Sonntag/Feiertag: 2. Sonntag nach Epiphanias
Datum: 18.1.1998
Text: Römer 12, 9-16
Verfasser: Jobst v. Stuckrad-Barre


Ohne weiteres - von der Liebe in den Zeiten offenen Unfriedens

1) Eine Gruppe von Schülerinnen und Schülern der 11. Klasse. Der Lehrer fragt die Jugendlichen, was sie unter Freundschaft verstehen. "Für jemanden sorgen, ehrlich sein, gegenseitiges Vertrauen und Respekt", so lauten die ersten Beschreibungen. Der Lehrer geht einen Schritt weiter - das Verhalten Jesu zu seinen Jüngern beziehe auch das Opfer mit ein, ob diese Ausweitung noch dazugehöre? Die jungen Leute sprechen sich heftig dafür aus. Doch plötzlich entsteht Schweigen. Der Lehrer hat nämlich gefragt, ob es Freundschaft auch zwischen christlichen und islamischen oder gar zwischen palästinensischen und jüdischen Jugendlichen geben könne. Das kann sich keiner aus der Klasse vorstellen. Zu hart stehen die Gruppen gegeneinander.

Ich muß den Ort des Gesprächs nachtragen. Die Diskussion über die Reichweite von Freundschaft fand in Talitha Kumi statt, an der lutherischen Schule in Bethlehem, also mitten im Konfliktfeld zwischen Muslimen, Juden und Christen. Das jähe Stocken im Gespräch erfaßt mit einem Blick den scharfen Kontrast zwischen persönlicher Überzeugung und harter Realität, zwischen individueller Aufnahme des Glaubens und der Wirksamkeit politischer, den Interessen der jeweiligen Seite unterliegender Haltungen. Die Jugendlichen schweigen, weil sie diesen Kontrast nicht einfach überspielen können - und sie bleiben darin ehrlich.

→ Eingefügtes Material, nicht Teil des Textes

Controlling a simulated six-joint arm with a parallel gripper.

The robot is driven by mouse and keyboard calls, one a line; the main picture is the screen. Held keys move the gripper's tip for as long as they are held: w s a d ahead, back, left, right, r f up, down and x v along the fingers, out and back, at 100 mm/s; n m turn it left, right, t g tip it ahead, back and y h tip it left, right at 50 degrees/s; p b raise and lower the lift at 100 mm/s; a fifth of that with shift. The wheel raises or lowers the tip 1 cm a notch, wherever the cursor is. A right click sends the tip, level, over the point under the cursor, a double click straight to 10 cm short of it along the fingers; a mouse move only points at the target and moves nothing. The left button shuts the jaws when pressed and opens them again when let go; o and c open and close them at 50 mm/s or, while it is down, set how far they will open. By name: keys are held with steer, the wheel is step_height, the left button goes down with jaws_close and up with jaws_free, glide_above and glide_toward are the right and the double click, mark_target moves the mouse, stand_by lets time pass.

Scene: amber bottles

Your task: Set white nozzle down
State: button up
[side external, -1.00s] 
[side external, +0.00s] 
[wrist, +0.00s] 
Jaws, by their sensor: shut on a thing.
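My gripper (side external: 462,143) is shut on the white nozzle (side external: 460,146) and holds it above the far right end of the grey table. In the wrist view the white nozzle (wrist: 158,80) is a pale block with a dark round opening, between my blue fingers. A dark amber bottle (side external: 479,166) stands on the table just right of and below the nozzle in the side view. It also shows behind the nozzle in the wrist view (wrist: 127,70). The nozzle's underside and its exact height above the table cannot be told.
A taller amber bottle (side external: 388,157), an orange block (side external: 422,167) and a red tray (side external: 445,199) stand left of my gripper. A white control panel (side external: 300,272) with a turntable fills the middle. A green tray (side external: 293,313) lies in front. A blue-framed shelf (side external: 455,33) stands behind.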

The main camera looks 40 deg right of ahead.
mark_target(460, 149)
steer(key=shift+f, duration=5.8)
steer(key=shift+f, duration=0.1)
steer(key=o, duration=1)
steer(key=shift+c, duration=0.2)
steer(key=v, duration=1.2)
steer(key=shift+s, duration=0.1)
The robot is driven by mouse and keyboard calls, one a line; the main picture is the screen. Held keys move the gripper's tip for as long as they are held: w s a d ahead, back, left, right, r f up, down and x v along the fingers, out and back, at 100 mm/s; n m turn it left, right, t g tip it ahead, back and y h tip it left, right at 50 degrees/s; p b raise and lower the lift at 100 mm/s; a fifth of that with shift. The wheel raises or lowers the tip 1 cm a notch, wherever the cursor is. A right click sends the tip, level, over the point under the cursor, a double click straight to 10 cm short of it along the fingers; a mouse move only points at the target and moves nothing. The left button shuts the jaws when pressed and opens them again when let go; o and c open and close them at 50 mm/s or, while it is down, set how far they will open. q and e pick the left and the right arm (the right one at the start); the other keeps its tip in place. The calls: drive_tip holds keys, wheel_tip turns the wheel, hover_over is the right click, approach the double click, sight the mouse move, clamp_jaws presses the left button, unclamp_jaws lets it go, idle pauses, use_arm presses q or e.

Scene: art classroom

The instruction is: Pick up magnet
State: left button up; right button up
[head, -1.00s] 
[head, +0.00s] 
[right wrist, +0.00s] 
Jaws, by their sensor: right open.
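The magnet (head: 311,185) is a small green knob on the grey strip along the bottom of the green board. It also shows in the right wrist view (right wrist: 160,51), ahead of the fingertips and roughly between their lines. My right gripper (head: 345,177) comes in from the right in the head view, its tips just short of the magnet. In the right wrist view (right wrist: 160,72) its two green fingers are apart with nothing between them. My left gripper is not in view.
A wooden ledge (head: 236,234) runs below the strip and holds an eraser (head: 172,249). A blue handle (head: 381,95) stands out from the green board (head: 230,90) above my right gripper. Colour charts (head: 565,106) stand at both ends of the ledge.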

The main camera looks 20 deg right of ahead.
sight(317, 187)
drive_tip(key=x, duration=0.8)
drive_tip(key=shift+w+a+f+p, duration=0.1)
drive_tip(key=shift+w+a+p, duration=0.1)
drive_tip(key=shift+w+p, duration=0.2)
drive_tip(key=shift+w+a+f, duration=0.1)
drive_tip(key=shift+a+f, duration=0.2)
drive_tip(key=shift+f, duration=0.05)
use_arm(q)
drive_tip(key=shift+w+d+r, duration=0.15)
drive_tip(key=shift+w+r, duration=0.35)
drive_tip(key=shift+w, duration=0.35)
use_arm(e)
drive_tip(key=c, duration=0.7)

Wer - noch dazu etwa von Deutschland aus! - meint, mit einfachen Rezepten helfen zu können, geht sicher weiter, als er sollte. Die Schule, das gemeinsame Lernen von Christen und Muslimen in Bethlehem ist in sich ein Versuch, die mühseligen Wege zum gemeinsamen Leben zu erforschen. Es sollen hier durchaus keine Lösungsvorschläge von außen erteilt werden. Vielmehr machen uns die Jugendlichen aus Bethlehem auf das Dilemma aufmerksam: Gelten die Maßstäbe liebevollen Verhaltens nur nach innen oder auch nach außen, in der Beziehung zu Menschen anderer, z. B. eben nichtchristlicher Gruppen? Eure Liebe sei ungeteilt, ohne Heuchelei, ohne allen Vorbehalt, meint Paulus, haßt und laßt das Böse, geht dem Guten nach! Die Beziehungen innerhalb der Christengemeinde und zur Umgebung unterscheidend schreibt er dann:

Römer 12, 9-16: "Die Liebe sei ohne Falsch. haßt das Böse, hängt dem Guten an. Die brüderliche Liebe untereinander sei herzlich. Einer komme dem andern mit Ehrerbietung zuvor. Seid nicht träge in dem, was ihr tun sollt. Seid brennend im Geist. Dient dem Herrn. Seid fröhlich in Hoffnung, geduldig in Trübsal, beharrlich im Gebet. Nehmt euch der Nöte der Heiligen an. Übt Gastfreundschaft. Segnet, die euch verfolgen; segnet, und flucht nicht. Freut euch mit den Fröhlichen und weint mit den Weinenden. Seid eines Sinnes untereinander. Trachtet nicht nach hohen Dingen, sondern haltet euch herunter zu den geringen. Haltet euch nicht selbst für klug."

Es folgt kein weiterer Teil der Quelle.